Erreurs et communication

Après la rencontre, Martin St-Louis n’était résolument pas jasant – son point de presse entier, en français et en anglais, a duré trois minutes et demie.

Ces deux buts en désavantage numérique, il les a attribués à des « erreurs individuelles ».

La réponse serait satisfaisante s’il s’agissait d’un accident de parcours. Or, on en retrouve plusieurs déclinaisons dans les derniers matchs du club.

À Sunrise, samedi dernier, Eetu Luostarinen a profité de trois bonnes secondes en possession de la rondelle pour s’avancer jusqu’au filet et marquer.

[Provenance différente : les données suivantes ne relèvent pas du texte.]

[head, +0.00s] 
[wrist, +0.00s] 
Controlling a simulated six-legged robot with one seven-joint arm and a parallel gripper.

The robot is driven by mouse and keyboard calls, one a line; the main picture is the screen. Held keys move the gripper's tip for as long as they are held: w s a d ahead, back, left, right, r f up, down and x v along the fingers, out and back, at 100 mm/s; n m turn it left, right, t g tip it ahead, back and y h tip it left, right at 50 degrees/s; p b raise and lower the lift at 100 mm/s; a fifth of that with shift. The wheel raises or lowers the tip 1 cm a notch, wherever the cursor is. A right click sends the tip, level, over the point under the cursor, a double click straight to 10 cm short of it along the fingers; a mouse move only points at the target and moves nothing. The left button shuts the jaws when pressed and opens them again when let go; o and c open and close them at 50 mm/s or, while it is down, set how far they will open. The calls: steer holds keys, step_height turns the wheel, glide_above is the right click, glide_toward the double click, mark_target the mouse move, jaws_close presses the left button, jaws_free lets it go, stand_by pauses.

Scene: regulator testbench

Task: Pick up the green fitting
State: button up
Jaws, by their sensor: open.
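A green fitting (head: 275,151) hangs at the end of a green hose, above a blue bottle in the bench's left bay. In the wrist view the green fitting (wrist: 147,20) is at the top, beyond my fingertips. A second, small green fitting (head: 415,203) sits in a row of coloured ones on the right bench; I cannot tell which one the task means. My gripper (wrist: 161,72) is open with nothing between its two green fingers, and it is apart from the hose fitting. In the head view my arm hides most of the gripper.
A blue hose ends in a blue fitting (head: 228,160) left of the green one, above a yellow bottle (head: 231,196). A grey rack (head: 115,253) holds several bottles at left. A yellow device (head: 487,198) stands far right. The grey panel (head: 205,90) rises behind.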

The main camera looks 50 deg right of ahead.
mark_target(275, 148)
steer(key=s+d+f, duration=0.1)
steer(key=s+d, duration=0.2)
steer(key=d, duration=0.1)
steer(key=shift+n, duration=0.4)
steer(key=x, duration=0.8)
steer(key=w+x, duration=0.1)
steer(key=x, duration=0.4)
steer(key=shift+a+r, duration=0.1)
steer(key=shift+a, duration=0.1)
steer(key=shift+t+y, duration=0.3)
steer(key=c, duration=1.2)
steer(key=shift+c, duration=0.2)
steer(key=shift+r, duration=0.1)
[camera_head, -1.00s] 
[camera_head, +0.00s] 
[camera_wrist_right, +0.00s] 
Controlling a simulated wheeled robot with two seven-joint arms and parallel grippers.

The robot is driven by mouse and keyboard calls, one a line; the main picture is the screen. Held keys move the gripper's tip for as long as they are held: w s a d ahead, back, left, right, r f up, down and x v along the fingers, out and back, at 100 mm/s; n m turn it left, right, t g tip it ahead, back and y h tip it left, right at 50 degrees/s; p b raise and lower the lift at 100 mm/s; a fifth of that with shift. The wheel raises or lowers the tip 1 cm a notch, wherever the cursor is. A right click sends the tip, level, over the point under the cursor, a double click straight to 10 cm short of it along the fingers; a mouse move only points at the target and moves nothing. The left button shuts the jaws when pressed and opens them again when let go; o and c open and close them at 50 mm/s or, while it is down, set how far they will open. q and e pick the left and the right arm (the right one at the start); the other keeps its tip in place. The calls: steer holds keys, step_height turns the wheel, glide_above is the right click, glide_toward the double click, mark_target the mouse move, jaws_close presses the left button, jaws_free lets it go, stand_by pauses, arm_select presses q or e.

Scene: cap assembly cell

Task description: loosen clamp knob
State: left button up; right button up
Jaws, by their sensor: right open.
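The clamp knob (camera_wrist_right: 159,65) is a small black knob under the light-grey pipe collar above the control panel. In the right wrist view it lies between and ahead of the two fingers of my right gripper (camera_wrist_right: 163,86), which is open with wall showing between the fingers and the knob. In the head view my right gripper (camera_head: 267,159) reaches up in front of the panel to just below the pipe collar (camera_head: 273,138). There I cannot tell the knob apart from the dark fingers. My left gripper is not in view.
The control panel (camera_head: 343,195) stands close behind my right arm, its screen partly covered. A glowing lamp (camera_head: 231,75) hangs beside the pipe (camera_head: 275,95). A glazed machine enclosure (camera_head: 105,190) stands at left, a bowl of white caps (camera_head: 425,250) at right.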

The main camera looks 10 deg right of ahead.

Et ce n’est pas comme si le bas de l’enclave était le seul point de vulnérabilité de cette unité. Des buts, elle en accorde beaucoup, beaucoup.

Contre les Sabres, c’était la quatrième fois en dix matchs que l’adversaire s’imposait à deux reprises en avantage numérique.

Voilà maintenant le Canadien au 31rang de la ligue en désavantage numérique, en vertu d’un famélique rendement de 72,1 %. Un taux de succès (le mot est fort) similaire à celui de la dernière saison.

« On court après la constance, a encore dit Martin St-Louis. Il y a des matchs où on est très bons. Ce soir, on n’était pas là. »

Aux yeux de Jordan Harris, le problème se situe surtout sur le plan de la communication. Lui aussi a constaté des « problèmes » lorsque l’autre équipe « envoie deux gars sur la ligne des buts ». « On travaille là-dessus à l’entraînement, a-t-il assuré. On s’attarde à tous les détails. »

Stagnation

De manière plus générale, Sean Monahan a reconnu que son club devait « être meilleur pour garder la rondelle hors du but ». « On doit trouver des manières de placer nos bâtons pour bloquer l’accès » au filet, a-t-il précisé.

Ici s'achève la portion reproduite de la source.